Я поклонился и произнес: «Добрый день!» – «Здравствуй!» – сказал Завадский и протянул мне руку. «Бортников, студия МХАТ», – представился я. Дама что-то тихо сказала Завадскому. Он весело взглянул на меня. – «Так вот ты какой высокий. Ну-ка встань со мною рядом». Я встал. Завадский рассмеялся и как-то совсем по-детски заявил: «Ирина, а я все равно выше!» Тут все засмеялись, а Завадский, взяв меня за руку, повел всех в зал, где должен был состояться просмотр студентов.

В зале уже находились люди, видимо, молодые актеры театра. Я примостился на свободный стул среди незнакомых мне людей и показ начался. Честно говоря, я был взволнован, я проклинал себя, что попал в эту ситуацию. Ругал себя за то, что не подготовил к показу ни одного серьезного отрывка, что оделся не подобающим образом и, что волею случая, нахожусь сейчас не за дверью этого зала вместе с товарищами, а сижу почти рядом с комиссией, которая вынесет оценку каждому из нас.

Но когда публика начала бодро реагировать на происходящее на площадке, я, глядя на игру своих товарищей, стал просто зрителем и, осмелев, громко смеялся и пару раз пытался аплодировать, чем вызвал укоризненные взгляды некоторых экзаменаторов. Но вот дошла очередь и до меня. В щель двери выглянула растерянная физиономия моего партнера. Он делал мне какие-то знаки. Тогда я громко произнес: «Начинай, Толя! Я здесь! И, пробираясь между рядов публики, начал произносить свои первые реплики. Нашу сценку «Поэт» принимали очень хорошо. Завадский смеялся вместе со всеми. Режиссер Анисимова-Вульф улыбалась, держа в руке дымящуюся папиросу. Показ был закончен. Всех поблагодарили и предложили звонить в театр на другой день – узнать о результатах.

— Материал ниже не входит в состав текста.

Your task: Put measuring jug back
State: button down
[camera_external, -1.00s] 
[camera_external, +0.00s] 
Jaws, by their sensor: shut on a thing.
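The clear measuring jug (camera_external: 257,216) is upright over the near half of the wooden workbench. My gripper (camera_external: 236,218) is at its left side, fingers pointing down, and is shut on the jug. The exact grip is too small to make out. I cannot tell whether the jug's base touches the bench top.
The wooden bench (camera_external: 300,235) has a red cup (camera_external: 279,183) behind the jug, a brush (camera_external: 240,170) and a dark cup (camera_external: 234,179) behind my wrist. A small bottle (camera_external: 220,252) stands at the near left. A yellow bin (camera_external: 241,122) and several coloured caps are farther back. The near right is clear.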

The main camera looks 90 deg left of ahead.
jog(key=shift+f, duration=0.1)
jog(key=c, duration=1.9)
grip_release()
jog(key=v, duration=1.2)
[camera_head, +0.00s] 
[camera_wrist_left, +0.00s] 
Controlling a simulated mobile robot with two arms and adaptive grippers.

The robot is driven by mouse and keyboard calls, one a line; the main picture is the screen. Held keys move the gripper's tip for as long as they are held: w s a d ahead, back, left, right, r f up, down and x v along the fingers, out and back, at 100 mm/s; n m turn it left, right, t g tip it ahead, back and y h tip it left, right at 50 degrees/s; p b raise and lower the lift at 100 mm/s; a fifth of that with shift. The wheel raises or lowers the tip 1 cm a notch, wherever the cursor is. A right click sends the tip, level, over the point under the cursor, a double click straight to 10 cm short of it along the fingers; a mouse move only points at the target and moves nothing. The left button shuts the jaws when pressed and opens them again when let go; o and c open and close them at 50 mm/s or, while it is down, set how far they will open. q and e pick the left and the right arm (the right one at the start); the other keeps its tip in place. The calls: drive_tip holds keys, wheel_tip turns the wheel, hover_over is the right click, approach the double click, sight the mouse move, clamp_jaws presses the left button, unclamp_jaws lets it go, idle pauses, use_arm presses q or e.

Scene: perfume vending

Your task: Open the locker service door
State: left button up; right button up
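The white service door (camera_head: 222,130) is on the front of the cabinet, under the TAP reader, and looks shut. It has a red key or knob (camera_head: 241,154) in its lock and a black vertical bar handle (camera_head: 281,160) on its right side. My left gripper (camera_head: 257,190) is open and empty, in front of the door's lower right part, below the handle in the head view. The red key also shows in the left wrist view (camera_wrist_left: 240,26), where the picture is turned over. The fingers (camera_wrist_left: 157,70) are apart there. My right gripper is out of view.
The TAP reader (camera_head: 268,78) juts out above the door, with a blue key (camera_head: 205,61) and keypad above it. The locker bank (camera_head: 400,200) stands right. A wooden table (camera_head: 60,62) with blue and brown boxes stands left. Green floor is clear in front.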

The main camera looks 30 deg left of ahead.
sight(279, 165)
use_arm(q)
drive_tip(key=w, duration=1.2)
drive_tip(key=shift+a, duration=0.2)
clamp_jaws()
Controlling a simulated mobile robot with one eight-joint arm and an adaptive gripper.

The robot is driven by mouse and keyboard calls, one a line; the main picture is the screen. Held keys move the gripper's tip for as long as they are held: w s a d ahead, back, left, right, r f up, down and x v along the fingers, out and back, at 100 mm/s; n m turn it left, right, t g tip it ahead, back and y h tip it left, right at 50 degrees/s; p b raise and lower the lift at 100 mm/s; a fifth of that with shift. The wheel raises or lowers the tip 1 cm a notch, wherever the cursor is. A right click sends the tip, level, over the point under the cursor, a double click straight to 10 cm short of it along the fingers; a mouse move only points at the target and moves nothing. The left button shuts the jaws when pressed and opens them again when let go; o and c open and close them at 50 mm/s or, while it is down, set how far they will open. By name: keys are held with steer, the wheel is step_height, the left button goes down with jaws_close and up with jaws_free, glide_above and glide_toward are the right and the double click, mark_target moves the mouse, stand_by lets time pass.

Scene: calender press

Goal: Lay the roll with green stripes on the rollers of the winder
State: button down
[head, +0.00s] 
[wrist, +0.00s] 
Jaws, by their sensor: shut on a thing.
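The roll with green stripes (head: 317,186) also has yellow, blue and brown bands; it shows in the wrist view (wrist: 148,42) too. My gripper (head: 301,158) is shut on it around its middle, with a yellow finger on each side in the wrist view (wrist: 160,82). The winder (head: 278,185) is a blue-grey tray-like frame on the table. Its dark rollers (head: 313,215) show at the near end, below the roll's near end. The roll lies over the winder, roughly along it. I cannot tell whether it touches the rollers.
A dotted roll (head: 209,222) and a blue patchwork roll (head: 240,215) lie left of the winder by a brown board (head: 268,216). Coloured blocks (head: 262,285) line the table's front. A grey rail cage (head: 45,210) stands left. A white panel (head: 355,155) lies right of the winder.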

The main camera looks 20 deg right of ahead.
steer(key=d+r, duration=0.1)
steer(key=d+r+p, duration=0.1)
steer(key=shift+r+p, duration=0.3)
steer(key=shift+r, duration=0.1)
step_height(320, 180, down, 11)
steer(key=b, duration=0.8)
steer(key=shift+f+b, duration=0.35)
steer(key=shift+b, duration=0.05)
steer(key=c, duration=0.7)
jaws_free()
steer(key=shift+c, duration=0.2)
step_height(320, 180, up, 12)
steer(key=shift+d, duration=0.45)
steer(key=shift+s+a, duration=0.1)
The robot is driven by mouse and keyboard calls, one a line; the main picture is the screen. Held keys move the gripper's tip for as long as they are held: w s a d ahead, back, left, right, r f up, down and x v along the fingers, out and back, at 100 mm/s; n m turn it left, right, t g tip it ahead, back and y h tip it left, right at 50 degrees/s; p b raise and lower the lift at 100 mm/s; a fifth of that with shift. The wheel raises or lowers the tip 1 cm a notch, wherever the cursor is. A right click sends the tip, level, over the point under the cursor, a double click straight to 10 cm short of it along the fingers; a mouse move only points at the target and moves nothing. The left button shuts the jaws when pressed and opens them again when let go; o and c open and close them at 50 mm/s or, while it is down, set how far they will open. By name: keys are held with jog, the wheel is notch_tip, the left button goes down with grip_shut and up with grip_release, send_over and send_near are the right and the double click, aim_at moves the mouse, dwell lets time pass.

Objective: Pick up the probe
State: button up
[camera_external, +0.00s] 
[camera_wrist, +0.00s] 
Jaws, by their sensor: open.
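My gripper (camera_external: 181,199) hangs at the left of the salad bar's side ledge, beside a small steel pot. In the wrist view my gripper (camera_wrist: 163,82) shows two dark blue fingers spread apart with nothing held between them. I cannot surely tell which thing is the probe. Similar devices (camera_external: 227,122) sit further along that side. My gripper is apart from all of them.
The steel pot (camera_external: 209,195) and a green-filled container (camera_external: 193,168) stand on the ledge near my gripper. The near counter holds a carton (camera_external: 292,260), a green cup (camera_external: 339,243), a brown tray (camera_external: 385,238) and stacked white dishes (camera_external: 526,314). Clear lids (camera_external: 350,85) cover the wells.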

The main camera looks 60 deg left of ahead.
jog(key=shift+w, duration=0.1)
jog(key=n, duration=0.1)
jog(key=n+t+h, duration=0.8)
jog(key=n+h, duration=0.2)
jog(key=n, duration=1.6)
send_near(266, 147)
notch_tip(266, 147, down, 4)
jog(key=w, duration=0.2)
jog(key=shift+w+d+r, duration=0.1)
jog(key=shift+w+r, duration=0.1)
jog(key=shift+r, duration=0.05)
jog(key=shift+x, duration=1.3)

Наконец-то я оказался в окружении своих товарищей и стал объяснять, каким образом оказался среди экзаменующих. В это время из дверей зала появился какой-то забавный старичок с четками в руках и строго заявил: «Бортников, вернитесь в зал!» Первый вопрос, который мне задал Завадский, был о том, почему я не показал сцену из дипломного спектакля. Я стал нести какую-то околесицу насчет того, что внезапно заболела моя партнерша и, что, готовя к показу сюртук моего чеховского Тузенбаха, я случайно прожег его утюгом.

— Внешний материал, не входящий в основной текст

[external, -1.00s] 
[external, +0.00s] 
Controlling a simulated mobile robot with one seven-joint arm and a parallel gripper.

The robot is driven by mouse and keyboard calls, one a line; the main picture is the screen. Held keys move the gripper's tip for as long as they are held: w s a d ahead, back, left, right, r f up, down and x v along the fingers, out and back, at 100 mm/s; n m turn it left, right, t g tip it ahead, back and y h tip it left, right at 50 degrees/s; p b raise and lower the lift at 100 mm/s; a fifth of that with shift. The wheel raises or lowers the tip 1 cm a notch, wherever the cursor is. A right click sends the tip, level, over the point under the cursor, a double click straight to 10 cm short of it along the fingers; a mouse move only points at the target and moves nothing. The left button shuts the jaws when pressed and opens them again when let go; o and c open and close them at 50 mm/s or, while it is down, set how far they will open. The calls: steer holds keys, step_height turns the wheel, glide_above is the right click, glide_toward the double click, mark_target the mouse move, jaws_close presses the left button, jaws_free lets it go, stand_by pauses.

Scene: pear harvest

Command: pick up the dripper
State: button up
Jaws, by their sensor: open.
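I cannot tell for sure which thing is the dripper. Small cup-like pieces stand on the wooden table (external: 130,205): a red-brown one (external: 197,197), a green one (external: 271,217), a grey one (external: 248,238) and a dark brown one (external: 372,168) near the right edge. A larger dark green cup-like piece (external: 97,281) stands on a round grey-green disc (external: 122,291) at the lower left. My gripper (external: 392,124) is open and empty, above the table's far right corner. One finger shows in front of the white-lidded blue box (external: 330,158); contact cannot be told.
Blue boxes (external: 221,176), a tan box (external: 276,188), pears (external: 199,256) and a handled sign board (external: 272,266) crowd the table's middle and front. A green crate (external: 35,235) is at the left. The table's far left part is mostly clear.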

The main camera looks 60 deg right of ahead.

Я ждал сурового осуждения, но Завадский и Анисимова-Вульф не утратили хорошего расположения. Завадский произнес: «Познакомься, это Ирина Сергеевна, а это директор театра Михаил Семенович Никонов». – Я узнал Наташиного отца, с которым мы оказались в одной ложе на премьере «Короля Лира». – «Завтра в три я жду вас в дирекции» – сказал он. Оказавшись на улице (мои товарищи уже покинули театр), я долго не мог прийти в себя и не знал, что мне теперь делать. Все же я решил позвонить своему педагогу Е. Морес и рассказать о том, что произошло в театре Моссовета.

«Ирина Сергеевна – хороший режиссер, отличный педагог, а Завадский, что тут говорить, любимец Станиславского!» Эти ее слова меня окончательно добили. Я корил себя за то, что так легкомысленно познакомился с ними, что, видимо, у них сложилось не то должное впечатление обо мне, на которое я мог рассчитывать. И все же на другой день я появился в театре и был препровожден в кабинет директора Никонова. Его дочь Наташа, кстати, не показывалась в театр Моссовета. И впоследствии служила в Театре на Малой Бронной.

Итак, я вошел в кабинет директора. Никонов протянул мне руку и усадил в кресло возле стола. Сел сам. Поворошил какие-то бумаги на столе, махнул рукой и поднял телефонную трубку: «Зоя Ивановна, принесите-ка три чашечки кофе». Положил трубку и, подмигнув мне, извлек из ящика стола две небольшие рюмочки и бутылку коньяка. «За знакомство», – улыбаясь, сказал он. Мы выпили. В дверь постучали. Опять подмигнув, Никонов убрал рюмки и коньяк в стол. Появилась секретарь Зоя Ивановна, держа поднос с кофе, пропуская И. С. Анисимову-Вульф.

Вот тут между нами и начался разговор, который должен был решить начало моей театральной судьбы. Ирина Сергеевна сказала, что с начала нового сезона она приступает к работе над пьесой В. Розова «В дороге» и что роли в будущем спектакле уже распределены. Но, узнав о том, что Бортников был основной кандидатурой на эту роль в кино, руководство театра решило посмотреть меня. Мой «спонтанный» показ удовлетворил их, и Ирина Сергеевна считает, что моя индивидуальность и, как ей показалось, мой внутренний потенциал совпадает с ее видением героя этой пьесы. К тому же с нового сезона в театр приглашена молодая актриса, уже хорошо заявившая о себе в кино, ленинградка Нина Дробышева, которая представляется режиссеру отличной кандидатурой на роль Симы.